Are you attracted by the prices of real estate foreclosures now on the market? But you're not sure what you should offer? Here are some guidelines.
But first, let's knock down some of the misinformation and the "old wives' tales" that you may run into:
Offer full price. A full-price offer ensures you'll get the property. Not true.
Offer 3%-5% under the list price. After all, that's the average discount on properties in many areas today. Not true.
Offer 5%-10% above the listing price. After all, foreclosures are really good bargains, and there will be a lot of competition. Not true.
Find out what the previous owner owed on the house, and then offer that. That way, the bank will break even. That's what they're looking for. Not true.
Offer 25% under whatever price the house last sold for. The bank knows it'll have to take a loss, and that's the size of the loss they consider acceptable. Not true.
Offer whatever the house is assessed at for tax purposes. Not true.
OK. You've probably run into some of that advice. You may even believe it. Well, forget it. There's a simple, 3-step process for coming up with the "right" offer.
Ready?
Step One: Determine what the home would be worth in good condition. Ask a Realtor to run a CMA on it. (A "CMA" is a comparative market analysis. Your Realtor will compare the property you're interested in to other nearby comparable properties that have sold recently. It's not a formal appraisal like you'd get if you paid an appraiser, but it's quite close. And it's free.)
Step Two: Subtract needed repairs. Since foreclosures are sold in "as is" condition--meaning if something's broken the bank won't fix it--be very generous with your estimate of needed repairs.
The number you come up with is the most you should pay. You can offer less. Here's the big secret: What you offer has absolutely--ABSOLUTELY--nothing to do with the listing price.
Here's an example: Let's say the house in good, fixed-up condition would be worth $300,000. And let's say you believe (subject to an inspection) that it needs about $20,000 worth of work. Then the most you should pay is $280,000. Offer that amount or less. How much less? It depends on how much you want the house, and what the competition is for that sort of property.
I don't care if it's listed for $400,000. You offer $280,000 or less. That's all it's worth.
Step Three: Determine how much less than market value you offer.
This is the only part that's even a little tricky.

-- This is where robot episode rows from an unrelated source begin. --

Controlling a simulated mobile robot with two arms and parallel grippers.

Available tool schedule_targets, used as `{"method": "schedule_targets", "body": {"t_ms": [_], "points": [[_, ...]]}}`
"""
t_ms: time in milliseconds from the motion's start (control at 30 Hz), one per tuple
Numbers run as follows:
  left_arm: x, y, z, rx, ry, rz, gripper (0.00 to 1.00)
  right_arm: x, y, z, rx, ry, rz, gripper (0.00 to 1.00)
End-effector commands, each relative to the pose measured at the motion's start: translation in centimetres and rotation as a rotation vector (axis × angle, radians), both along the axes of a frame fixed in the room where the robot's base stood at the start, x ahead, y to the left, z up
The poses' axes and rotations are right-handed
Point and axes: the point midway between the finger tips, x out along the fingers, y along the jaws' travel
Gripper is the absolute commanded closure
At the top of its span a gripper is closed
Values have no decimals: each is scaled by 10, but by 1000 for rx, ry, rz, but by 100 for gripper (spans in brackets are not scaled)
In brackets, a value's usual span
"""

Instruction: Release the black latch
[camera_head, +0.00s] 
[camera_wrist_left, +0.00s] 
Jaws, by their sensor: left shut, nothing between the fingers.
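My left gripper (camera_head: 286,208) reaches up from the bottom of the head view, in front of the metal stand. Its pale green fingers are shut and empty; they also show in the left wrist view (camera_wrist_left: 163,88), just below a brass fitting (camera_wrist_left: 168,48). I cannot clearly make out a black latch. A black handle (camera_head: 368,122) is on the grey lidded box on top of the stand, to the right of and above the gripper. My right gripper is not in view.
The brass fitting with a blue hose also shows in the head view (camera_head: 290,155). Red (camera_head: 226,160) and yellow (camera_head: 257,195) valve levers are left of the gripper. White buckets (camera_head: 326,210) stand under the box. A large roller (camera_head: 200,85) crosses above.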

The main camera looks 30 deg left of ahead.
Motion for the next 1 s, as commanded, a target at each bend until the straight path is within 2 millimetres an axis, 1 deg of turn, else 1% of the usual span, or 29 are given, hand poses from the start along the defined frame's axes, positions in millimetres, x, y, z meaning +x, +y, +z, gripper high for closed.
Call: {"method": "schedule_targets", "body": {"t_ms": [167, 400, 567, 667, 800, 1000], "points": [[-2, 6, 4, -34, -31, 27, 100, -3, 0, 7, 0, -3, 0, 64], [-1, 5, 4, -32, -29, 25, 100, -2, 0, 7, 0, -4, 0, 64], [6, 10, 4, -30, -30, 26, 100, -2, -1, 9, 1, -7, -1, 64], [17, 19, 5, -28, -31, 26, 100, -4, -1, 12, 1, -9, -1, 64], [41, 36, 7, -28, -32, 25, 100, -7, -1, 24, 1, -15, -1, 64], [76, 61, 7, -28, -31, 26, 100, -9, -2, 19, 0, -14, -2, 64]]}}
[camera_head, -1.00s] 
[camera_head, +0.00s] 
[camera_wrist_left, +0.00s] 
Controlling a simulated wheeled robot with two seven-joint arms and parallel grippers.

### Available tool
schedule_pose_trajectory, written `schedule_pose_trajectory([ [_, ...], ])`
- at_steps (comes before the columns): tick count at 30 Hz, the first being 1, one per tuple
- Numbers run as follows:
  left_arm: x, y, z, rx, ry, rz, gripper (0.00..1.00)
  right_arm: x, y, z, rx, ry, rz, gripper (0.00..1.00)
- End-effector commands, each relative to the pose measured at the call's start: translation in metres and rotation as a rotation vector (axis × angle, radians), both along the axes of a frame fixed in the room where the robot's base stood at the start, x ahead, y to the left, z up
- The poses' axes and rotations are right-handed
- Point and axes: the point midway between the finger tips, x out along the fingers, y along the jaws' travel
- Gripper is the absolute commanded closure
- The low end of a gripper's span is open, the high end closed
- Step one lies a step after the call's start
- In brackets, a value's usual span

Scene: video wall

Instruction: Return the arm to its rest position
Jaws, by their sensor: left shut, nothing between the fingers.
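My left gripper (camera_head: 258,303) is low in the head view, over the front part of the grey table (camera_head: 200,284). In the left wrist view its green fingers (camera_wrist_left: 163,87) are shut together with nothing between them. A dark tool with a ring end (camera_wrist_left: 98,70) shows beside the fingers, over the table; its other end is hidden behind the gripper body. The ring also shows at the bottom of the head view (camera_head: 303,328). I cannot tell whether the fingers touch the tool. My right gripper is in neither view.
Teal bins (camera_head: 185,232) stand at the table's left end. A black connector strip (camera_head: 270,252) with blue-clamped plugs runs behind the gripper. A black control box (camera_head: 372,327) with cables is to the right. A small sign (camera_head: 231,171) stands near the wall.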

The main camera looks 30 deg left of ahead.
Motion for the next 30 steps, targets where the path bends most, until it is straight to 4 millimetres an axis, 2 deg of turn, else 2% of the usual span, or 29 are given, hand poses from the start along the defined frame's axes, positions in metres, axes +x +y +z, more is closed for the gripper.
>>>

The CMA, adjusted for repairs, has to be:
Lower than the listing price,
Equal to the listing price, or
Higher than the listing price.
Using the example above, let's say the adjusted fair market value is $280,000. If the property is listed for more (let's say $400,000), you use your number--$280,000--as the cap. Listen to your Realtor, but consider offering 5%-10% less than your $280,000 cap. So the house might be listed at $400,000, but you'll only offer maybe $270,000.
Same property, still worth $280,000. But this time the listing price is $280,000. Depending on how much you want the house--and the likely competition for it--consider offering something in the range of $270,000-$280,000.

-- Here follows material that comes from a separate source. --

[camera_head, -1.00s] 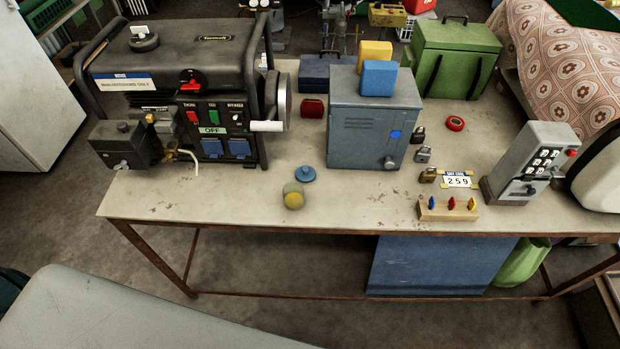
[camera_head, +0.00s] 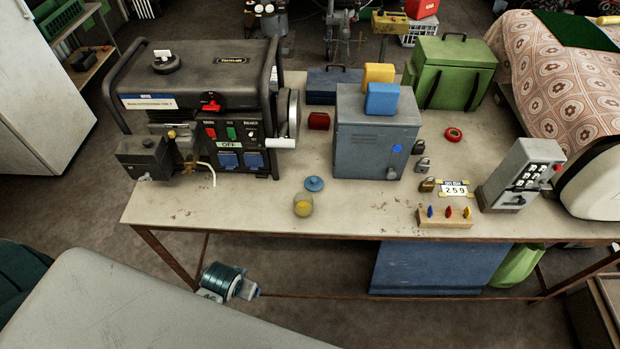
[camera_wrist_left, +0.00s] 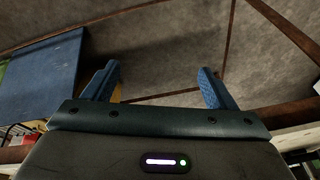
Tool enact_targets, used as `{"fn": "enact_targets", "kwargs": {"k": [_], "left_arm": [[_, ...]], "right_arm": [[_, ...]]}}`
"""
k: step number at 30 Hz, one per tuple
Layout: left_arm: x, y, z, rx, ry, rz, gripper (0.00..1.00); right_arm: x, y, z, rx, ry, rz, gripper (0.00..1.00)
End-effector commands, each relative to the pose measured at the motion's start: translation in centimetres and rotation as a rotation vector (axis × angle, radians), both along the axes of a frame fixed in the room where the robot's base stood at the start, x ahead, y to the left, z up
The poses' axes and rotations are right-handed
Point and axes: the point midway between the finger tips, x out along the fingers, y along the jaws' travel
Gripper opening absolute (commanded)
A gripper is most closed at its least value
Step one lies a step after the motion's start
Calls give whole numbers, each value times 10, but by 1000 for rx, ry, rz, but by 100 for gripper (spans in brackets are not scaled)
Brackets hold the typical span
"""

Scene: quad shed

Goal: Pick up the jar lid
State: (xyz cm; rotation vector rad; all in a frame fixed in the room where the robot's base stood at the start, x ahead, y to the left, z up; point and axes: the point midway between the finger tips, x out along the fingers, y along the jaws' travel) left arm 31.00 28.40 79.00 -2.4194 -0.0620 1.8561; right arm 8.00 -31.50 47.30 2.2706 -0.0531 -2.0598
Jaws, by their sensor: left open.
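The jar lid (camera_head: 314,184), a small blue disc with a knob, lies on the bench top near the front edge. Just in front of it stands a small glass jar (camera_head: 303,206) with something yellow in it. My left gripper shows in the left wrist view (camera_wrist_left: 161,74), its two blue fingers wide apart with nothing between them. That view shows the floor and bench frame, with no lid in it. In the head view, a teal and white part, apparently of my left arm, is low in front of the bench, well below the lid. My right gripper is not in view.
A generator (camera_head: 205,100) fills the bench's left end. A grey metal box (camera_head: 362,140) stands right of the lid. Padlocks, a peg block (camera_head: 445,219) and a keypad box (camera_head: 522,175) are farther right. The bench's front edge (camera_head: 250,228) lies between my arm and the lid.

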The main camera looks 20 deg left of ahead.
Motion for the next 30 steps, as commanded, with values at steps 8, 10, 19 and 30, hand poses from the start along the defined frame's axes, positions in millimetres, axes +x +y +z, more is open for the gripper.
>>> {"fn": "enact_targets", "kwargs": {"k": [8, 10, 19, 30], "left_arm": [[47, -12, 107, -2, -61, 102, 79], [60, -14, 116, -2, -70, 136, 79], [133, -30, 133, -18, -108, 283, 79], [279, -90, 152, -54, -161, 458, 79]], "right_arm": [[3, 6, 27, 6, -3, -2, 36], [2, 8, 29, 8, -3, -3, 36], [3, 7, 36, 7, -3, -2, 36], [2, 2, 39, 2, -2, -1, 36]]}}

It's bit more complicated if it's listed for, say, $240,000. If there's a reasonable amount of real estate activity in your area, it's likely other potential buyers will also know that it's underpriced and will offer more. On the other hand, if the property's been sitting on the market listed at $240,000 for 4 months, then you might well offer $240,000 or so. Your Realtor can help advise you on that.
Notice that the only time we really took the listing price into consideration is in that last example: When it's listed for substantially less than it's worth. What you and your Realtor have to figure out is whether that's a serious price, or whether it's a "teaser" price--one just meant to get people bidding on the property.
In any case, though, the basics are simple:
Determine what the house would be worth in good condition.
Subtract need repairs from your first number.
Pay no more--and likely offer less--than the value of the house minus needed repairs.
Is that a guarantee that you'll be the successful bidder on the house? No. But it a guarantee that you won't overpay and that, if you're successful, you'll have gotten a good value.